What you need to do
Take the data below and write out exactly the lines from the one with "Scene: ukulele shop" through the one with "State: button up"; omit every other line.

------

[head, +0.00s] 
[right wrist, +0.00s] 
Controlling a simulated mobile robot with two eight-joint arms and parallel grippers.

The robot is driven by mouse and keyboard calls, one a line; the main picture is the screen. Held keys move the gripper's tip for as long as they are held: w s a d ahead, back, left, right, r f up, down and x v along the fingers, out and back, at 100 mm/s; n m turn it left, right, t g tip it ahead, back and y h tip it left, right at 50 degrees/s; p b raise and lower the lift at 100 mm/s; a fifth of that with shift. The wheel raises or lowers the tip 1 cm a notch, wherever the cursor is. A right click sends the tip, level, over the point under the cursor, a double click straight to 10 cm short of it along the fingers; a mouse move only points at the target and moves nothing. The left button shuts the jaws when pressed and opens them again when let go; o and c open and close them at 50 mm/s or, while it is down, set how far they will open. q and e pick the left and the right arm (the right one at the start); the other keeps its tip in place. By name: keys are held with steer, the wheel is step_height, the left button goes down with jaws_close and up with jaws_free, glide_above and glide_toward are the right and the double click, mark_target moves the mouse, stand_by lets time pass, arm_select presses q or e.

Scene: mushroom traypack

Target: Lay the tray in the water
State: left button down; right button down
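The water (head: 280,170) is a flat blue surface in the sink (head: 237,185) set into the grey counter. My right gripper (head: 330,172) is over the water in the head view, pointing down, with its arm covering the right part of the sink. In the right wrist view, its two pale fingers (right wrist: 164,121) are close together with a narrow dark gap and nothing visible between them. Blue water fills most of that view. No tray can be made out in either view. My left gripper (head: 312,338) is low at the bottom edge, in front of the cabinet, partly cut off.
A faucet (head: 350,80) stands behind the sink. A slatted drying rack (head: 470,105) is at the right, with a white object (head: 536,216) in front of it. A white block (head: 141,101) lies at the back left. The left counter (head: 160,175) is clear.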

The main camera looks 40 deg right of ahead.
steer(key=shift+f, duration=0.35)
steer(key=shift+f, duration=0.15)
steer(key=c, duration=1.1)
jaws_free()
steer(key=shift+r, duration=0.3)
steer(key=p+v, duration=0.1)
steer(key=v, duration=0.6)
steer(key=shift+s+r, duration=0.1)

------

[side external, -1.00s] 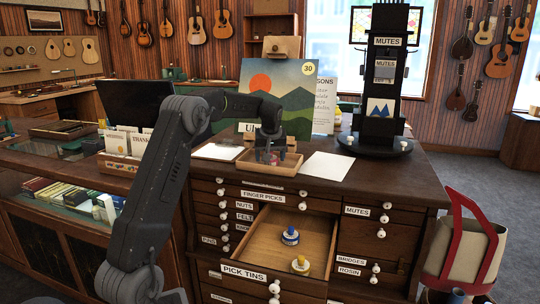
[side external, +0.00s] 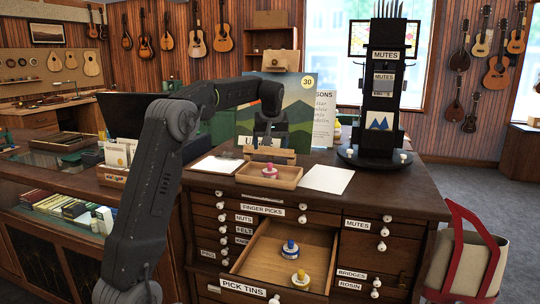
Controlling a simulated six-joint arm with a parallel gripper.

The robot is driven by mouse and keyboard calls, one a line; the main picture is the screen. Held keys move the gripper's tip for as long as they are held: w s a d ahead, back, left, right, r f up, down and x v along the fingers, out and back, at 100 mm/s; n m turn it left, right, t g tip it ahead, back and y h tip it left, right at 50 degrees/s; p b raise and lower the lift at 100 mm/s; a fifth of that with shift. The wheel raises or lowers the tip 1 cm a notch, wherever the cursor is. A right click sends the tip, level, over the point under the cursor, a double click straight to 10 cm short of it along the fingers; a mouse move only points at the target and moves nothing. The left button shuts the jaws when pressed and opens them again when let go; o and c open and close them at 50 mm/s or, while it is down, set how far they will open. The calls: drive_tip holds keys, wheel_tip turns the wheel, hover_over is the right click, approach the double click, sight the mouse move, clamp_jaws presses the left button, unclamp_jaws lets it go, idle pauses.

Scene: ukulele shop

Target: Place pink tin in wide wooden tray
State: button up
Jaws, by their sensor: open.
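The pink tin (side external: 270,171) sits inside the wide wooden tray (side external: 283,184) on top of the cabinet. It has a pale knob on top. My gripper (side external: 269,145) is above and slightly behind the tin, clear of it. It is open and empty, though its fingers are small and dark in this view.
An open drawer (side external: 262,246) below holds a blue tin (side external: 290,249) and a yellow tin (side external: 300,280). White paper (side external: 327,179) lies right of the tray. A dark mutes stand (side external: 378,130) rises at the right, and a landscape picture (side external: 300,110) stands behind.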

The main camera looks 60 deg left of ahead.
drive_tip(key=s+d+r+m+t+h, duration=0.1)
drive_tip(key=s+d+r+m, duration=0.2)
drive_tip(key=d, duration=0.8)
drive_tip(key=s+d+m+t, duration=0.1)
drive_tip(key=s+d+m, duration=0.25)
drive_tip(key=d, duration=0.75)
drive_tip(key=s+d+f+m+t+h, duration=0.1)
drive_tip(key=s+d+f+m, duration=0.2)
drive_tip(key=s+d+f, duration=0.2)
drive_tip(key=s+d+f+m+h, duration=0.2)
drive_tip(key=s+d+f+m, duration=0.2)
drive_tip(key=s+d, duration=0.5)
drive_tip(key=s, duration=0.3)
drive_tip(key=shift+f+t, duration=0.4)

------

Final answer
Scene: ukulele shop

Target: Place pink tin in wide wooden tray
State: button up

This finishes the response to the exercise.